• **Problem requirements**
Check each line of the listing, and copy it if it contains the word "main".

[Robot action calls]
>> begin
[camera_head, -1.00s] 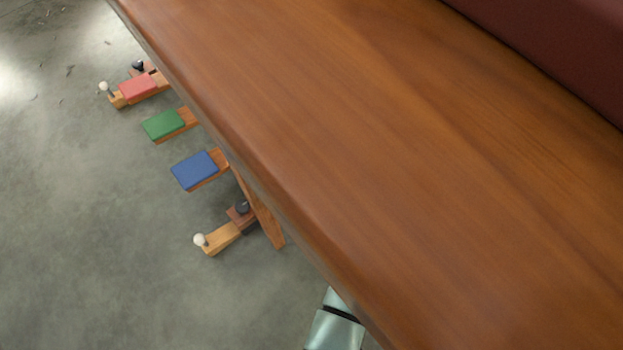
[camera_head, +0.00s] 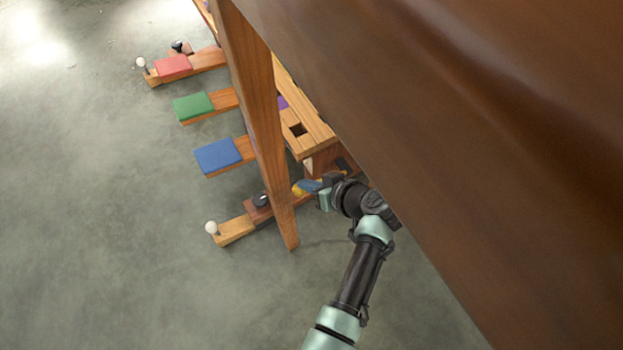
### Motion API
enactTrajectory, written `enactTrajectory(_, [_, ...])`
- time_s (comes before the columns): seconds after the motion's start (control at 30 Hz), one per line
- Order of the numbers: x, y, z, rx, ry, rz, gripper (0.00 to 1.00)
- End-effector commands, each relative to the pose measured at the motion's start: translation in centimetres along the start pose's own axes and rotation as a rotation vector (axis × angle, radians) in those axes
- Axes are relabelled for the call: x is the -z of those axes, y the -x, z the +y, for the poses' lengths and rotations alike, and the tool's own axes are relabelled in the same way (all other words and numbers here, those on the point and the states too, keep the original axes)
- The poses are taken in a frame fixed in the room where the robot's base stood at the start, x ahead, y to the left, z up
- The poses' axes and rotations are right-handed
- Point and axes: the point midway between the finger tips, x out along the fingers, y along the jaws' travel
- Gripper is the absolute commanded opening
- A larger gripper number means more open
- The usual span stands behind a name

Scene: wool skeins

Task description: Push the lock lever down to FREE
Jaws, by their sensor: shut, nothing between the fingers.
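No label reading FREE can be read, and I cannot tell for sure which part is the lock lever. One wooden bar with a cream knob (camera_head: 230,231) lies low at the front, with a black knob on a dark block (camera_head: 260,200) beside it. A similar cream-knobbed bar (camera_head: 153,77) is at the far end. My gripper (camera_head: 306,187) is under the table's edge, right of the front black knob and apart from it. It is shut and looks empty, next to a small yellow part (camera_head: 298,191). Its fingertips are small and partly hard to make out.
A slanted wooden leg (camera_head: 262,130) stands left of my gripper. The large brown tabletop (camera_head: 450,130) overhangs it. The grey floor (camera_head: 100,240) at left is clear.

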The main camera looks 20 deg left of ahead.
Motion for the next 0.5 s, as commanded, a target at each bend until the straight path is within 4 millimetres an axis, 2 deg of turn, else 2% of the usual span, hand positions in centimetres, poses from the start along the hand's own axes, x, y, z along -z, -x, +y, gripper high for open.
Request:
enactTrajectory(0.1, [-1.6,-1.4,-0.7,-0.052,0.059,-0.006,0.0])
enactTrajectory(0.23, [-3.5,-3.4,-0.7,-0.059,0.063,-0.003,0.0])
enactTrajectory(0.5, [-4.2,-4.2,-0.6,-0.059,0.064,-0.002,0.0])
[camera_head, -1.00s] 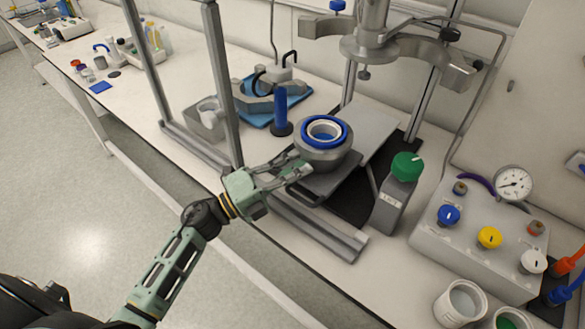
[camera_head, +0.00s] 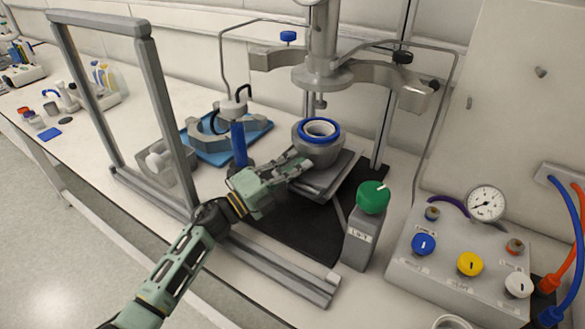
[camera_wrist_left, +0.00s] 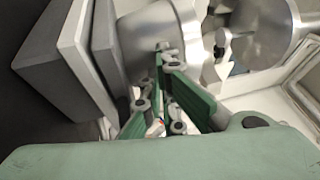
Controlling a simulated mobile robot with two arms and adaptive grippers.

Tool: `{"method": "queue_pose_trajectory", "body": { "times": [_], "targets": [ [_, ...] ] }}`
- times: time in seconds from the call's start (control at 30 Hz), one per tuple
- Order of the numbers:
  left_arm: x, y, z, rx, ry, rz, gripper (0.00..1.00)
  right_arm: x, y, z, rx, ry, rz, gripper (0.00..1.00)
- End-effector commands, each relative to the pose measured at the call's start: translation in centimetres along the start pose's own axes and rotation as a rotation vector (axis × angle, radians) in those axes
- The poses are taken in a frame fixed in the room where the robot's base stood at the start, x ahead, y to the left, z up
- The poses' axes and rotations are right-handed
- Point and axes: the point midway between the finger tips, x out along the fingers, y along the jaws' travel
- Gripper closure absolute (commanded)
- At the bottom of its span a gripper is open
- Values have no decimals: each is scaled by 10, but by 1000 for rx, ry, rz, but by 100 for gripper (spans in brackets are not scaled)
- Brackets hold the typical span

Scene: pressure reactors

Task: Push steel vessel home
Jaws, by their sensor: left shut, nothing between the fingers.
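The steel vessel (camera_head: 318,148) has a blue ring around its round opening. It stands upright on a grey sliding plate (camera_head: 330,180) in front of the reactor stand. My left gripper (camera_head: 300,163) is shut and empty, with its fingertips at the vessel's front left side. In the left wrist view the shut fingers (camera_wrist_left: 165,75) point at the vessel's steel wall (camera_wrist_left: 165,40) and appear to touch it. The reactor head (camera_head: 322,72) hangs above and behind the vessel. My right gripper is not in view.
A green-knobbed box (camera_head: 366,225) stands right of the plate. A control panel (camera_head: 455,255) with a gauge is further right. A grey frame (camera_head: 170,110) stands at the left. A blue-handled tool (camera_head: 239,146) and a blue tray (camera_head: 205,150) are left of the vessel.

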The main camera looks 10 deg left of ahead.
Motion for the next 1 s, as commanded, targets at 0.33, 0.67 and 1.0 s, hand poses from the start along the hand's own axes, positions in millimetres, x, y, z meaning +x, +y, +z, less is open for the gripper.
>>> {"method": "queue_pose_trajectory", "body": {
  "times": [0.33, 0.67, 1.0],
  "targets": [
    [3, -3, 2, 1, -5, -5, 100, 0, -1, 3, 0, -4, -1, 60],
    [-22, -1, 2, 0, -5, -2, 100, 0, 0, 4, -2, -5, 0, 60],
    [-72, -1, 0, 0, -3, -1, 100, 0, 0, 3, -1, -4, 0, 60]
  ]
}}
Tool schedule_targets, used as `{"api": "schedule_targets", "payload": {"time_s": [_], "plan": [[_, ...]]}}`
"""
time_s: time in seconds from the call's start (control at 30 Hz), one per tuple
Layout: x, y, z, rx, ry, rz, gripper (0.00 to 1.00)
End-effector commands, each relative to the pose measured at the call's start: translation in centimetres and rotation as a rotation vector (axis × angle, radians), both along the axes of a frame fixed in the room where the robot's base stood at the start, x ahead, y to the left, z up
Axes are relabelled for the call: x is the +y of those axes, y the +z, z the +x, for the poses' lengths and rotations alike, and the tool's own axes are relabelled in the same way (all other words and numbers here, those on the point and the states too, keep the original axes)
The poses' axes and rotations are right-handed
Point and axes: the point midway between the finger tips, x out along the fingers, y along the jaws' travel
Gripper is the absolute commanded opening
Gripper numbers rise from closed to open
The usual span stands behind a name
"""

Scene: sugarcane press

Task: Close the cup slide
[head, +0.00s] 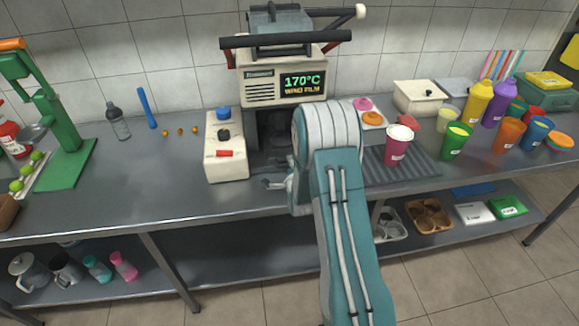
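The cup sealing machine (262,88) stands at the back middle of the counter, with a lit display reading 170°C and "WIND FILM". A dark recess (272,130) opens below its body. The cup slide cannot be clearly made out; the lower front of the machine is partly hidden behind my arm. My gripper (268,183) is low in front of the machine, just right of the cream control box. Its fingers are small and dark here, and I cannot tell whether they are open or touching anything.
A pink cup (397,146) stands on a ribbed mat (425,167) to the right, with several coloured cups beyond. A green press (62,135) is far left. The counter's left-middle front (130,195) is clear.

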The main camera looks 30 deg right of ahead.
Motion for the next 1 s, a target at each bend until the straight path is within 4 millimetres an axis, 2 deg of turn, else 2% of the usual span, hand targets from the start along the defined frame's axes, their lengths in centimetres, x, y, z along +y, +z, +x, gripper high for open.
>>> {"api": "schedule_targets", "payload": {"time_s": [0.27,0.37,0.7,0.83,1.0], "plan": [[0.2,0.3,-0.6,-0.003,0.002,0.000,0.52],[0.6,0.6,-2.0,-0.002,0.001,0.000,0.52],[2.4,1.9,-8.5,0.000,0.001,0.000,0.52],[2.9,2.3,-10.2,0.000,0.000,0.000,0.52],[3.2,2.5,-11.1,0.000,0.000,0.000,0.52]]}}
>> end
• **Answer**
The main camera looks 20 deg left of ahead.
The main camera looks 10 deg left of ahead.
The main camera looks 30 deg right of ahead.

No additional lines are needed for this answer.